これには私も寒気を覚えました。霊感のない私ですが、今立っているところの下にはたくさんの子供の骨が、今も埋まっているんだよと聞かされたときは、悪寒にも近い負の感情が流入してくるようでした。なぜなら、ここで死んだ子供たちは、ただ殺されたのではありません。凄惨にいたぶられた後、人間の尊厳を蹂躙されて殺されたのです。

 




 

ギザギザ状になっているヤシの葉でノコギリのようにじわじわと首を切られて死んだ子。

 


 

木に何度も打ち付けられて叩き殺された子。

 


 

斧で生殖器を切断されて身体の四肢を切り落とされて絶命した子。

 




 

私が教えてもらった限りですが、まだまだこんなものでは無いようです。

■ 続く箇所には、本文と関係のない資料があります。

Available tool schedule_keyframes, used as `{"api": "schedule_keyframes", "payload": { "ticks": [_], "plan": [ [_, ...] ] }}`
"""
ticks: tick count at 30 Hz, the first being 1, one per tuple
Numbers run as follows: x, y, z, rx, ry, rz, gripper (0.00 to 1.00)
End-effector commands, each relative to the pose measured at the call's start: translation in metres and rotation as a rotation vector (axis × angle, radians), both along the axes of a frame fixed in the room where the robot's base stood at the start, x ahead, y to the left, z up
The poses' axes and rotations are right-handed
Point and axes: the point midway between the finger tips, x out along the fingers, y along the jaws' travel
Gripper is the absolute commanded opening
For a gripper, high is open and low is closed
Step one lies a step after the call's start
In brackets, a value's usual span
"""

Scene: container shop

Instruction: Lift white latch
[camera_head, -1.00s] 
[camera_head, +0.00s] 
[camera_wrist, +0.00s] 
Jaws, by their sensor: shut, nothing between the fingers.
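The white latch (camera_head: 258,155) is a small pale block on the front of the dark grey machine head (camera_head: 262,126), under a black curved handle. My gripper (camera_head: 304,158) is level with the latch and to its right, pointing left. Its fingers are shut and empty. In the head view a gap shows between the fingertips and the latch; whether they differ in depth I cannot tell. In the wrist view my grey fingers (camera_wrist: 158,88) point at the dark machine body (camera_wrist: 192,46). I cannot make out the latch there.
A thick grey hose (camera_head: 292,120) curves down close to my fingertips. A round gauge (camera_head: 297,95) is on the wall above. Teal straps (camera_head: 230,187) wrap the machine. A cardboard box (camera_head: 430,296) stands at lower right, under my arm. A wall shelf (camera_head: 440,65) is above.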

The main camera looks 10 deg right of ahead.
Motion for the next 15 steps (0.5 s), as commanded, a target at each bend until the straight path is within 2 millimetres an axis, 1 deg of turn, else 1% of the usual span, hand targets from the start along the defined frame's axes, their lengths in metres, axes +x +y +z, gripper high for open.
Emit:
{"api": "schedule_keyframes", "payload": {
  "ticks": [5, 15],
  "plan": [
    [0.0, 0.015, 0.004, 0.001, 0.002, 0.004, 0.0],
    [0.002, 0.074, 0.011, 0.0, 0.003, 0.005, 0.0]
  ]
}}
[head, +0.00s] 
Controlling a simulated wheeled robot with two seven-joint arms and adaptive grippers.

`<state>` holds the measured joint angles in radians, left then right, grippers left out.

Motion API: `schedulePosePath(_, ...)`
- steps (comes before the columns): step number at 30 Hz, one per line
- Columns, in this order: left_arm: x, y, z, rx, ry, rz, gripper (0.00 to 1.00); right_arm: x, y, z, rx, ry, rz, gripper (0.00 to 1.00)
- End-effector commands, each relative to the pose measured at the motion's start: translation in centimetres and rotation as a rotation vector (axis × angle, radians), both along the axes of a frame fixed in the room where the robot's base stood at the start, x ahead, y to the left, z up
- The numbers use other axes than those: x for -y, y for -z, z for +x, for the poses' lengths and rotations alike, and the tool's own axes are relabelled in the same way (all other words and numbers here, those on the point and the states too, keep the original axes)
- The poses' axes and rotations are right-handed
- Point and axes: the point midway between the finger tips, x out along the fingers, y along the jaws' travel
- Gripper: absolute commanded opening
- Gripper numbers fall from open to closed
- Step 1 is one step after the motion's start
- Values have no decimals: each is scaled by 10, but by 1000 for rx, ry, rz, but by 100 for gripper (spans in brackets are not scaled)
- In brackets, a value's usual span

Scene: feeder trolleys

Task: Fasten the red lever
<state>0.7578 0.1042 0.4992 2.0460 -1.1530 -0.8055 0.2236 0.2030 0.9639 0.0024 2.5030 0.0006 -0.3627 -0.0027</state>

自由が尊ばれるようになってから数世紀が経ちましたが、先人が道を切り開いてくれたおかげで、現在は残酷な刑死ならぬ虐殺が横行しない世になったことに感謝の気持ちがつきませんでした。

 


 

私は別に、カンボジアのことを引き合いに出して、もっと「良い生き方」をしなければ、などと言う気は毛頭ありません。ただ、知らないで生きるのと、知って生きるのとでは大きな差があるのではないかと考えているだけです。

 


 

今回私は、このカンボジアの悲しい歴史、過酷な環境、一部の貧しい生活を見るにつけ、ラファエラ代表・日本アジア交流財団理事として、後藤と共にできることはないか模索し、実践していきたいと強く感じました。

 


 

帰国後、それをカタチにしていきたいと思います。